Ulu bir ağaç görünce aklımıza bir sürü soru üşüşür. Kaç yaşında? Kim dikti, kim suladı? Kimler gölgesinde dinlendi? Kaç aşka, kaç savaşa tanık oldu?.. Özellikle zeytin ağacıysa tüm soruların olası cevaplarına efsaneler eşlik eder. Çünkü ölmez ağaçtır zeytin. Mesela Datça'daki gibi sarp yolların kenarında da, Urla'daki gibi dümdüz ovalarda da, Bafa'daki gibi kocaman kayaların arasında dik yamaçlarda da yaşar. Genelde 300-400 yıl olan ömrü, bulunduğu coğrafyaya göre 2 bin yıla kadar çıkabilir. Her türlü zorlukta var olarak, insanlığa şifalı meyvesini sunar binlerce yıldır. Ege Denizi'ndeki Santorini Adası'nda bulunan 37 bin yıllık zeytin yaprağı fosili, en eski veridir. Kuzey Afrika’daki araştırmalarda M.Ö. 12 bine ait olduğu düşünülen zeytin ağacı bulgularına rastlanır. İnsanlığın ne zaman zeytinle tanıştığıyla ilgili net bir bilgiye ulaşılamasa da, M.Ö. 10 bin yılına kadar Doğu Akdeniz havzasının doğal bitki örtüsü sayıldığı bilinir. Zeytin yetiştiriciliği ve zeytinyağının hikayesi de, binlerce yıl önce başlar. Zeytin ağacının ilk kez M.Ö. 4000'lerde Samiler tarafından ıslah edildiği düşünülür. Zeytinyağının kullanımı ve yaygınlaşması ise bin 500- 2 bin yılı alacaktır.

EN ESKİ İŞLİK

Akdeniz'de zeytinyağı ticaretinin artmasıyla bitkinin coğrafyasının da genişlemeye başladığı görülür. Fenikelilerin ticareti ile önce Mısır, Kıbrıs, Girit ve Anadolu yoluyla Yunanistan, M.Ö. 700’lerde ise Kuzey Afrika’da Libya ve Tunus’a kadar yayılır. Zeytinyağı kültürünün Akdeniz’deki diğer kavimlere yayılmasında ise en önemli rolü Giritliler oynar. Güçlü ticaret filolarına sahip olan Giritlilerin zeytinyağı ticaretinin tanıkları, 2 metrelik zeytinyağı küpleridir. 'Pithoi' adı verilen dev küpler ve yanlarında bulunan tabletler, zeytinyağı ticaretinin nerelere yapıldığını ve zeytinyağının nerelerde üretildiğini gösterir.
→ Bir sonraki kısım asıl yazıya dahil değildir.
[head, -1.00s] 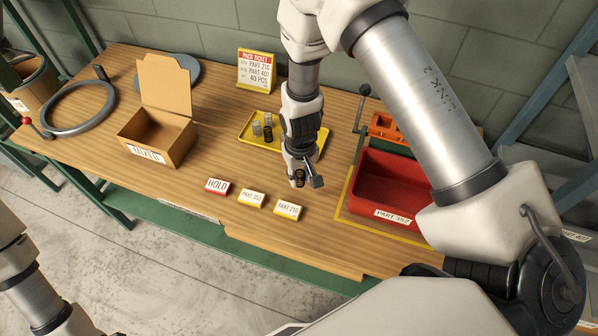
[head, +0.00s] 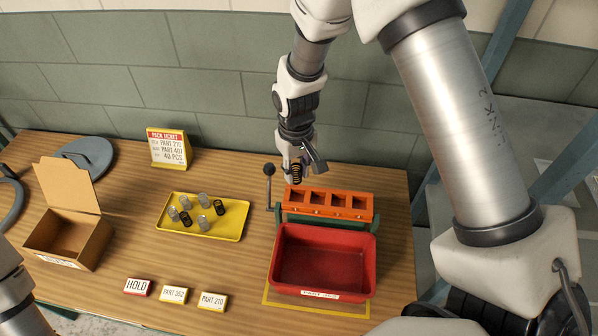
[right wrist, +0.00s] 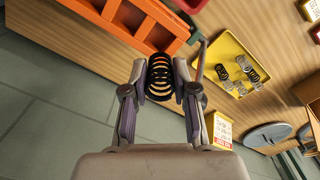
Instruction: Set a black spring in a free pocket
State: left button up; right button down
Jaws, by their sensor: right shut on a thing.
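My right gripper (head: 297,170) is shut on a black spring (right wrist: 160,78), which sits upright between the two fingers in the right wrist view. The spring also shows in the head view (head: 296,174), just above and behind the left end of the orange pocket block (head: 350,214). The block has several square pockets in a row, and those I can see into look empty. The yellow tray (head: 172,230) holds several springs, some silver and some black (head: 219,207). My left gripper is out of the frames; only part of my left arm shows at the lower left.
A red bin (head: 322,296) stands in front of the orange block. A lever with a dark knob (head: 269,170) rises at the block's left. An open cardboard box (head: 92,245), a pack ticket (head: 169,148) and small label blocks (head: 174,294) stand further left. Wood between tray and bin is clear.

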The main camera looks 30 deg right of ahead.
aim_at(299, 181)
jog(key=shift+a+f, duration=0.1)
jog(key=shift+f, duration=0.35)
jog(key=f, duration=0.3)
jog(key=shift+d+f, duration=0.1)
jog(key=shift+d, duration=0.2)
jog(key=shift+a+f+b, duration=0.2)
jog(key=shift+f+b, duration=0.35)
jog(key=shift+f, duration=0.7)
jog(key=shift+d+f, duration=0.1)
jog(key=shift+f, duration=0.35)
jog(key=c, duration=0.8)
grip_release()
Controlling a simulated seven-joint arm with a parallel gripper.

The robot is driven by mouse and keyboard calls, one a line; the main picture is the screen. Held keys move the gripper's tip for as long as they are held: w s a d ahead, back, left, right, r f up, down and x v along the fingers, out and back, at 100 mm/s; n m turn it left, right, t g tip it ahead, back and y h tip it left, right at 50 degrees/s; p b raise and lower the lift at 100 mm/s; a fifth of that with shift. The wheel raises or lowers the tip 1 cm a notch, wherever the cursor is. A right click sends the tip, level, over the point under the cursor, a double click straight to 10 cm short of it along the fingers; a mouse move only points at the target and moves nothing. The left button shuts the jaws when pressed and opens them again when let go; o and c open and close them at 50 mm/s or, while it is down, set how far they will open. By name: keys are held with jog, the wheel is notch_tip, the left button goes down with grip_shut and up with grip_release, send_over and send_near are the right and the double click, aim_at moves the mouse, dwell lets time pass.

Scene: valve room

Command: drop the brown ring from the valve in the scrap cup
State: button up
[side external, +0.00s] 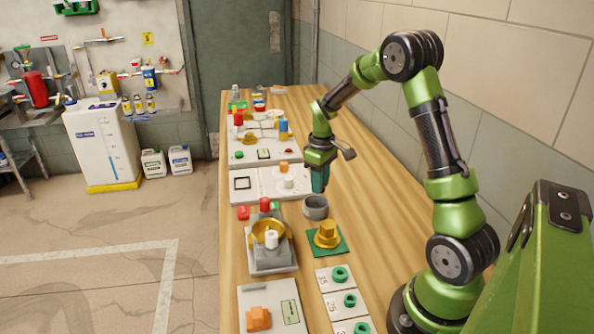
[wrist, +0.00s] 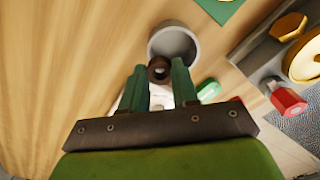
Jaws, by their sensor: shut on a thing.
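My gripper (wrist: 160,78) is shut on the brown ring (wrist: 160,69), which sits between the green fingertips in the wrist view. In the side view my gripper (side external: 319,188) points down just above and behind the grey cup (side external: 317,211); the ring is not clearly visible there. In the wrist view the ring overlaps the near part of the grey cup (wrist: 178,42), and the cup's inside looks empty where visible. The valve (side external: 270,252), with a brass body and white stem, stands left of the cup in the side view.
A brass hex fitting (side external: 327,236) on a green mat stands close in front of the cup. Cards with green rings (side external: 340,274) lie nearer the front. A red-capped part (side external: 265,205) is near the valve. Bare wood lies right of the cup.

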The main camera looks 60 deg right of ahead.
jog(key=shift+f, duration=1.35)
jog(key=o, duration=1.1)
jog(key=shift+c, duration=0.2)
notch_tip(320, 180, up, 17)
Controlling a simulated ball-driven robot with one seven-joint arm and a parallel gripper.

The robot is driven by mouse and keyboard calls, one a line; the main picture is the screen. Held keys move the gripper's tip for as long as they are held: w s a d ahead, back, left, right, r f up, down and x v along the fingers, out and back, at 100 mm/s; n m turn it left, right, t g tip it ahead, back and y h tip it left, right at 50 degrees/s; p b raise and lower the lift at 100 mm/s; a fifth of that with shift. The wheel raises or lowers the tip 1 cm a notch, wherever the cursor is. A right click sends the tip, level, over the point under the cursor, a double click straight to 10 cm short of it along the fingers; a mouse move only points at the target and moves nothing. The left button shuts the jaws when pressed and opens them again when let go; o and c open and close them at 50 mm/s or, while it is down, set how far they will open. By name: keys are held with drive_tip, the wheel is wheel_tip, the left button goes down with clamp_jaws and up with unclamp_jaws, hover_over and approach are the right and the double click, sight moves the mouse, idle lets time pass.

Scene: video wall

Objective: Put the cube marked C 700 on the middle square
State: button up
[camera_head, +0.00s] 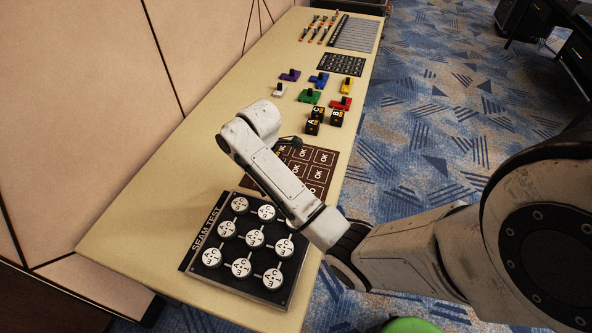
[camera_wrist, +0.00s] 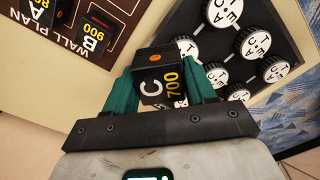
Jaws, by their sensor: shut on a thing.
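My gripper (camera_wrist: 157,72) is shut on a black cube marked C 700 (camera_wrist: 156,88), which sits between the teal fingers in the wrist view. It has a white C, orange digits and an orange dot.
Three black cubes (camera_head: 313,127) stand just beyond the board. Coloured blocks (camera_head: 311,97) with dark knobs lie behind them. The SEAM TEST board (camera_head: 210,238) with round white discs lies nearer, also at right in the wrist view (camera_wrist: 219,40). The table's left strip (camera_head: 150,205) is clear.

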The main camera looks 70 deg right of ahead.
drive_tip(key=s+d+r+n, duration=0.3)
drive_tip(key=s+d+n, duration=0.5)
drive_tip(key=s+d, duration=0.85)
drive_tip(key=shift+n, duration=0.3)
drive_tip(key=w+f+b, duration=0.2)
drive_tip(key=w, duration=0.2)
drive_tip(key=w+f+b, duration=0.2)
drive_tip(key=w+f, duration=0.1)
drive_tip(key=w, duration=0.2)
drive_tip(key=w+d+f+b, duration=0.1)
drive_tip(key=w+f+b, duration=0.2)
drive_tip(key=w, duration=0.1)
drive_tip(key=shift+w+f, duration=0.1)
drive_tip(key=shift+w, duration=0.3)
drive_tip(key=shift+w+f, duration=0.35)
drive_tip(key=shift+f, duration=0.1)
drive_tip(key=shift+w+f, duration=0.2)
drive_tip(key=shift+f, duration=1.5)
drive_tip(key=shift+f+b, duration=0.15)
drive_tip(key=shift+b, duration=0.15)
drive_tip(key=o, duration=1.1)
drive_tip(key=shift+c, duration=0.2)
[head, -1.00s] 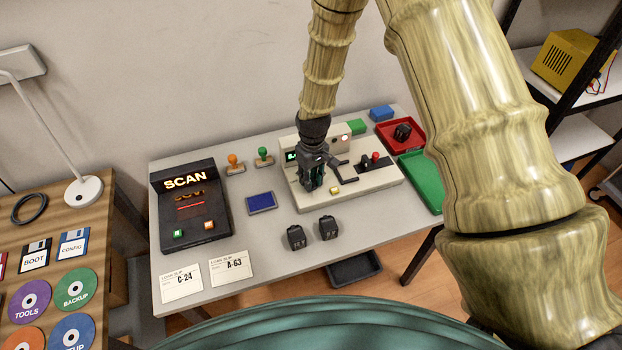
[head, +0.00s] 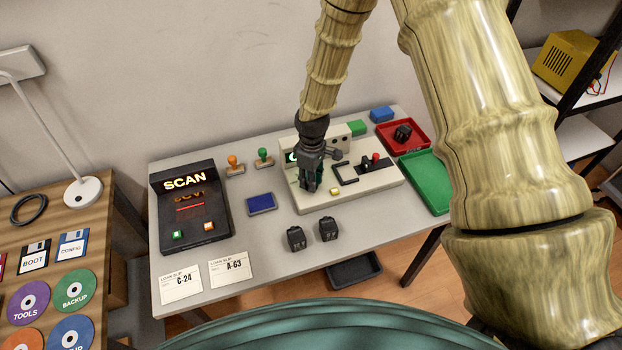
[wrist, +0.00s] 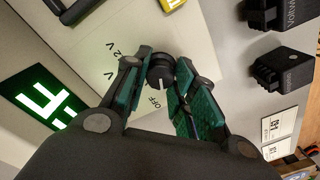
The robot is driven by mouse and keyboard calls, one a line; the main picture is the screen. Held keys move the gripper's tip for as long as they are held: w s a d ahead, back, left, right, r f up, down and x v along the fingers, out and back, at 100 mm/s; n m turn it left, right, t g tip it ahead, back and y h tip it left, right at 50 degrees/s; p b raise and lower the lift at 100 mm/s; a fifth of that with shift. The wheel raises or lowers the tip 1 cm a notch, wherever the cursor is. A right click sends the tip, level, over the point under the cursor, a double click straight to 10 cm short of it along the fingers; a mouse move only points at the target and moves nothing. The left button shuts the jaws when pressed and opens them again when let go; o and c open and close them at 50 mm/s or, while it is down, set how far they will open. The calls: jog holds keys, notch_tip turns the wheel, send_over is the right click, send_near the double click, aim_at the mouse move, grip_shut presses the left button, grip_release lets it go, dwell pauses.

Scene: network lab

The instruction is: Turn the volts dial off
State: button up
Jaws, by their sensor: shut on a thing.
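The volts dial (wrist: 160,72) is a small dark round knob on the cream tester panel (wrist: 190,45), seen in the wrist view. My gripper (wrist: 160,78) is shut on it, with a green-padded finger on each side. The dial's white mark is on the side facing the printed OFF label. Voltage labels are printed further round, partly covered by a finger. A green lit display (wrist: 45,97) shows at left, its text cut off. In the head view, my gripper (head: 309,186) is at the left front of the tester (head: 375,190) and hides the dial.
Two black adapters (head: 297,238) (head: 328,229) stand in front of the tester. A yellow button (head: 335,191) sits right of my gripper. A blue pad (head: 261,203) and a scan unit (head: 195,213) lie left. Red (head: 420,128) and green trays (head: 428,180) are right.

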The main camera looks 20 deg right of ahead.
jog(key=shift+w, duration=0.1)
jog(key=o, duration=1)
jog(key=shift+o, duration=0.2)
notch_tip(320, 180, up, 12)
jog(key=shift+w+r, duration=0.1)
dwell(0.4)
Zeytinyağını elde etmek için kullanılan en eski yöntem, ayakla ezilip sıcak su yardımıyla yağıyla suyunun ayrıştırılmasıdır. Bu yöntemle zeytinyağı üretildiği bilinen en eski zeytinyağı işliği M.Ö. 6'ncı yüzyıla ait Urla'daki Klazomenai'deki işliktir. Daha sonraları Romalılar, zeytinleri iki taş arasında ezerek yağını çıkarmaya başlar. Bu yöntemde önce insan gücünden, daha sonraları da hayvanlardan yararlanılır. Zamanla bilim ilerler ve zeytinyağı yöntemleri gelişir. Zeytin hamurunu sıkmak için Arşiment vidası kullanılmaya başlar. Mengene yöntemi denilen bu yöntem, bugün bile küçük işletmelerde görülür.

TARİHE YOLCULUK

19'uncu yüzyılda üretimde buharın kullanılması, zeytinyağı sanayisinde de kilometre taşı olur. Bu yöntemle birlikte zeytinyağı üretim miktarları katlanarak artar. Daha sonraları hidrolik preslemeler, dizel ve elektrikli motorların kullanılmasıyla günümüzde kullanılan en modern sistemlere ulaşılır. Zeytincilik müzelerini gezerken de bu ani değişim, gözünüze çarpar. Önce birbirine benzer aletlerin yüzyıllar boyunca farklı coğrafyalarda kullanıldığına şahit olursunuz. Bir sonraki bölümde ise koca taşların, vidaların, kütüklerin, kementlerin olduğu preslerin yerini birden makineler alıverir. Bu müzeler, Homeros'un 'sıvı altın' dediği mucizevi zeytinyağının yolculuğuna ışık tutur. O masalmış gibi anlatılan tarih, tüm somut kalıntılarıyla önünüze serilir.

AYNI HAYALE İNANMAK

Bizim ilk ziyaret ettiğimiz zeytinyağı müzesi, Urla'daki Köstem Zeytinyağı Müzesi'ydi. Bu müze, ortopedist Doç. Dr. Levent Köstem ile emekli öğretmen olan eşi Güler Köstem'in aynı hayale inanmasıyla ortaya çıkmış. Levent Köstem, sanat tarihçisi Ali Ertan İplikçi’nin desteğiyle açmış müzeyi. Müzeyi kurarken Klazomenai'nin eski kazı başkanı Profesör Dr. Güven Bakır ve ekibinden de destek alınmış. Zaten müzenin yeri de Anadolu'nun bilinen en eski işliğine oldukça yakın.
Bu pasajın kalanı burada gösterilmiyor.